What about anniversaries and birthdays? Forget it. Literally. Before we were married, my ex asked if we could plan our wedding date between our June birthdays, so he could remember the date. I thought, “Score!” I celebrated in my mind, until I realized that I don’t remember birthdays either - even mine. Good thing my best friend calls every year to remind me of my birthday, and my age.

Then there’s those people who can remember, “My Kimmy walked at 9 months,” or, “Johnny got straight A‘s in 7th grade.” Uh, really? Wow. I mean, not to be rude but - how do people remember all that stuff?

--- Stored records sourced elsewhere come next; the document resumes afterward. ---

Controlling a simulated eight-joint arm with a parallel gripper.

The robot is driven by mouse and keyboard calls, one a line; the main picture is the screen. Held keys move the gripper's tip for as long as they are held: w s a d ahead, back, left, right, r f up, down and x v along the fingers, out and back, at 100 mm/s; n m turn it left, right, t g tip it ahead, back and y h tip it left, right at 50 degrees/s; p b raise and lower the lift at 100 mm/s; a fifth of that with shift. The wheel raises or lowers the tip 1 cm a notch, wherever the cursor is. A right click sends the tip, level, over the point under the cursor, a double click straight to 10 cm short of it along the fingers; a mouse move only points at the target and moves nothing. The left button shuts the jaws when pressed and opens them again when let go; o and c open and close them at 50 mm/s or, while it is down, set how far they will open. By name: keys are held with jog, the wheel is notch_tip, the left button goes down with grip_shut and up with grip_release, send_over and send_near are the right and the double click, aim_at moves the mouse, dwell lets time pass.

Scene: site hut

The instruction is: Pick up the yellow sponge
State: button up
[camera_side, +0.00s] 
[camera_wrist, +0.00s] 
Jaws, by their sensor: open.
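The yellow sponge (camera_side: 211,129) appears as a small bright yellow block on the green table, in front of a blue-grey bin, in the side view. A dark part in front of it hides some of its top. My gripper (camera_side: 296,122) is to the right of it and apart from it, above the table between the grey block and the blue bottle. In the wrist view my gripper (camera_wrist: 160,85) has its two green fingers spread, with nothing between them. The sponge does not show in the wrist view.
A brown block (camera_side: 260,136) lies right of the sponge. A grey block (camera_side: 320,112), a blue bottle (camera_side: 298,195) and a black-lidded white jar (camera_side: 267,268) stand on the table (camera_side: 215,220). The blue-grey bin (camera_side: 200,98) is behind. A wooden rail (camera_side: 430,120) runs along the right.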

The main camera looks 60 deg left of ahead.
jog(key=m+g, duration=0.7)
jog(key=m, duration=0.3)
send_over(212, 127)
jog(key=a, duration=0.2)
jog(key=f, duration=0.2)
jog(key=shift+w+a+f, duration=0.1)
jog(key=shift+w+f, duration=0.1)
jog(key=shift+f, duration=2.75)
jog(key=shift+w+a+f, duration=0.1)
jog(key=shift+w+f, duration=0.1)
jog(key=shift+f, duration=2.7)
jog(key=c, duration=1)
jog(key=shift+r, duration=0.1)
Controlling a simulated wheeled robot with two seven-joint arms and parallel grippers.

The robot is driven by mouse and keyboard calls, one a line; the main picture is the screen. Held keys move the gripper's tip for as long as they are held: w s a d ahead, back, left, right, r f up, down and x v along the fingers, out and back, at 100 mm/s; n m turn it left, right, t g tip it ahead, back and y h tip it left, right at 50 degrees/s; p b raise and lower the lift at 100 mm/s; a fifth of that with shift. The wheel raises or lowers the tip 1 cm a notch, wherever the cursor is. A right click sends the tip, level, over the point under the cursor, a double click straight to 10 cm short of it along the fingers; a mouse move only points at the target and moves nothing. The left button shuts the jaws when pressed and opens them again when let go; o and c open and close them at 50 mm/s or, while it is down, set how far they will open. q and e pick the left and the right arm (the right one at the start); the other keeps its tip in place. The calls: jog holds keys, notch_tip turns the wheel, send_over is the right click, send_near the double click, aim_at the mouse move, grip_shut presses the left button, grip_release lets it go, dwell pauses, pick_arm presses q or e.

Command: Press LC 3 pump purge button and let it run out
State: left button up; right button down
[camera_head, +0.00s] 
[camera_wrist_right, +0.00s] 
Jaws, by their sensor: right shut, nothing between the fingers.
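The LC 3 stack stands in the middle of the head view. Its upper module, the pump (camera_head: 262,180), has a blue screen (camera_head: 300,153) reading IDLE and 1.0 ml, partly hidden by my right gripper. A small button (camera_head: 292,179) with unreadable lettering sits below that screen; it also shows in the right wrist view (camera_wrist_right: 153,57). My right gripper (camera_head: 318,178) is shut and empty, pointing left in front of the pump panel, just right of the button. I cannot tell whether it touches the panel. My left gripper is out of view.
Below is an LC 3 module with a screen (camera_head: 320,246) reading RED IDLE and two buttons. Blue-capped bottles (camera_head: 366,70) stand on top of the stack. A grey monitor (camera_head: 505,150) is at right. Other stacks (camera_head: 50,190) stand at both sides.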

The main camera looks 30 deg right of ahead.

Can Kimmy walk now? Does Johnny have a job? Because current info is about all I can retain. The rest is way, WAY too much detail for me to keep stored.

Here’s what I remember about my kids. I love my kids and we have fun. One lives with me and the other lives in Brooklyn. They are both happy and well. To remember all their milestones, I’d have to repeat them constantly, which would limit my ability to have conversations, hold down a job and shop. Not an option.

Even when my kids were little, my memory was a problem. My kids tell the story of me asking them twelve times if they’d tied their shoes. They’d answer yes, and 5 minutes later I’d ask again. I don’t remember this, but my son tells me it came in handy when I was dolling out lunch money.

So, memory is not my strong suit. I like to think it’s because I’m so busy, or wildly intelligent. But either way, I’ve learned to compensate. Thank god for cell phone alarms, Outlook and post its. And, as it turns out, I can remember some important things, like who my kids are and where I live. My kids appreciate this, and knowing where I live comes in really handy after a long drive home and I gotta pee. Life is good.